<<<<

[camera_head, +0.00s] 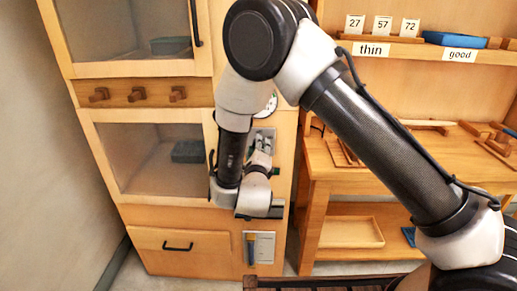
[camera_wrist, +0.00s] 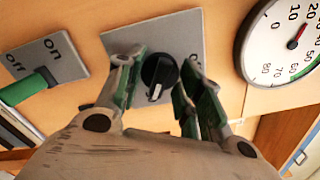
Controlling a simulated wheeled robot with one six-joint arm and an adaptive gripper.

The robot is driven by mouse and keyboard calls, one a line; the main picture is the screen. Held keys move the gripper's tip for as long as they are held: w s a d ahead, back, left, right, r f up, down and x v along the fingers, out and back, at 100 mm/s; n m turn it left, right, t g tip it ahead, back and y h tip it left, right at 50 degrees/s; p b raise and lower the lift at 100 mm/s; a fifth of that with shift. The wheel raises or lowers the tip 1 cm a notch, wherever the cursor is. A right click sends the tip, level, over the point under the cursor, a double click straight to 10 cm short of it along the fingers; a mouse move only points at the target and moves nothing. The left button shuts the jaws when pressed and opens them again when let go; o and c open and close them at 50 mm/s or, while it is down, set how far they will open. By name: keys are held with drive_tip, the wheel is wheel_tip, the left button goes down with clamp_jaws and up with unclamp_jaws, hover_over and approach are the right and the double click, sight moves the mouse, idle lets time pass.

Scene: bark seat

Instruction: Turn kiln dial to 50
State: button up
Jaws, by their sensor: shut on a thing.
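The kiln dial (camera_wrist: 160,74) is a dark round knob with a pale pointer mark, set on a grey plate (camera_wrist: 185,35) in the wrist view. My gripper (camera_wrist: 158,88) has its two green-padded fingers on either side of the knob, shut on it. A round white gauge (camera_wrist: 278,62) is right of the plate, with a red needle pointing roughly between 10 and 20. A green band marks part of its rim. In the head view my gripper (camera_head: 262,150) is at the cabinet front, hiding the knob; the gauge (camera_head: 270,103) is partly hidden by my arm.
An on/off plate (camera_wrist: 45,60) with a green lever (camera_wrist: 28,86) is close left of my gripper in the wrist view. The head view shows a cabinet with glass doors, a drawer (camera_head: 178,258), a lower switch plate (camera_head: 264,246) and a workbench (camera_head: 365,180) at right.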

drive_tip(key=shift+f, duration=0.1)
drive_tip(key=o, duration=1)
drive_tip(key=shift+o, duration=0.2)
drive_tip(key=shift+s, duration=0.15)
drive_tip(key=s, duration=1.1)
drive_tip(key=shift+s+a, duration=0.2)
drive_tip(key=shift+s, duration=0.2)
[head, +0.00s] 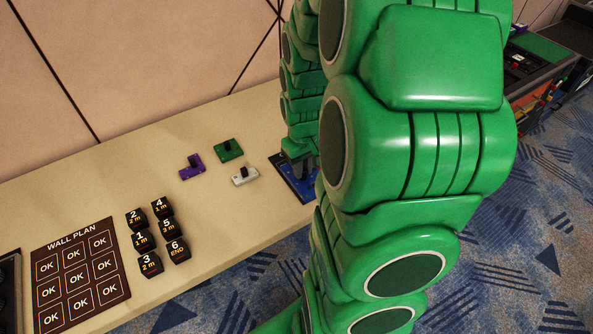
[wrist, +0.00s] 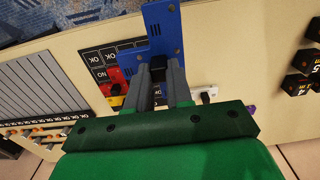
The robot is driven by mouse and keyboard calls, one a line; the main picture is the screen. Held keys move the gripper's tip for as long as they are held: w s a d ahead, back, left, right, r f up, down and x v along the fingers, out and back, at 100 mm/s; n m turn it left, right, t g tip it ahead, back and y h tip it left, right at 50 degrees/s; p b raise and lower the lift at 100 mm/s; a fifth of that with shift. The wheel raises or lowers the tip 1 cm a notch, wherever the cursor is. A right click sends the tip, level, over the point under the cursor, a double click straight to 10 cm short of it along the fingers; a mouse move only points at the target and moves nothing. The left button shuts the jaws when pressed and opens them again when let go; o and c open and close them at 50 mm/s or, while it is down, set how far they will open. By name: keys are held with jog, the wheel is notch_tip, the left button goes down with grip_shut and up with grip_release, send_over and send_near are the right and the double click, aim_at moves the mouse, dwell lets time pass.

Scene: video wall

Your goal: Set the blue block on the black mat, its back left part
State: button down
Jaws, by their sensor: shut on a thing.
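The blue block (wrist: 164,20) is a flat stepped piece with a black knob. My gripper (wrist: 157,76) is shut on that knob, between its two grey fingers. In the head view the blue block (head: 290,184) shows near the table's front edge, partly behind my green arm. A black panel (wrist: 92,62) with OK printing lies to the left of the block in the wrist view, partly covered by it. A dark mat (head: 83,240) marked WALL PLAN, with OK squares, lies at the left in the head view. I cannot tell which is the task's mat.
Purple (head: 190,171), green (head: 228,152) and white (head: 243,179) blocks with black knobs lie on the beige table (head: 95,165). Several black numbered blocks (head: 150,265) stand beside the WALL PLAN mat. My arm hides the table's right side.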

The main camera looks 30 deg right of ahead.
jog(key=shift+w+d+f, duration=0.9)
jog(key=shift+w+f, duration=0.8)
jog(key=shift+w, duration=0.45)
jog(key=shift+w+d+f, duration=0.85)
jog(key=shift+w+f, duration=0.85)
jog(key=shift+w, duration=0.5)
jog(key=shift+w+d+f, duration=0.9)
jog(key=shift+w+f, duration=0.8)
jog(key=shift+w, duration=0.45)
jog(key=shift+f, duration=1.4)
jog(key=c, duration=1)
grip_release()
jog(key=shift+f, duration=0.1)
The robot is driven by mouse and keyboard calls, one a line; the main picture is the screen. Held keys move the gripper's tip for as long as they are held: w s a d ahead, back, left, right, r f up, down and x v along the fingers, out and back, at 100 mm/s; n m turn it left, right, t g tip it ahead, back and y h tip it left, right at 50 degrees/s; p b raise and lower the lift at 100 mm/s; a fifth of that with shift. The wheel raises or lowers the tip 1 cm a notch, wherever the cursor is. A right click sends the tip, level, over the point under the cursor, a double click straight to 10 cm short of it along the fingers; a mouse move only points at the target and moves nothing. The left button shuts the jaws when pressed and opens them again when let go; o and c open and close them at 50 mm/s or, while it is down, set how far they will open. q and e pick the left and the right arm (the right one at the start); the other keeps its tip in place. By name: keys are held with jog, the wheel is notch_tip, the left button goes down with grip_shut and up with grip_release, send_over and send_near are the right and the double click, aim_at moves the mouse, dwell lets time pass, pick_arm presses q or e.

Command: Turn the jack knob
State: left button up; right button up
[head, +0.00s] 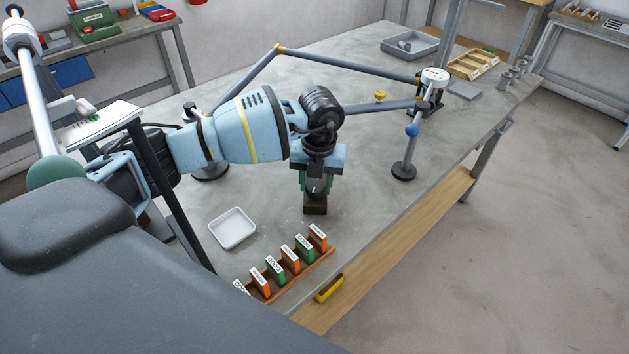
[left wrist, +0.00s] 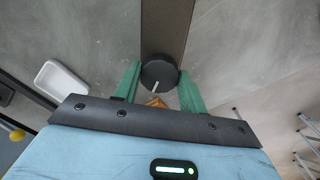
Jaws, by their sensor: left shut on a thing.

>>>>

Check the data for the word "State" and pull out the lines that have it.

[The response]:
State: button up
State: button down
State: left button up; right button up

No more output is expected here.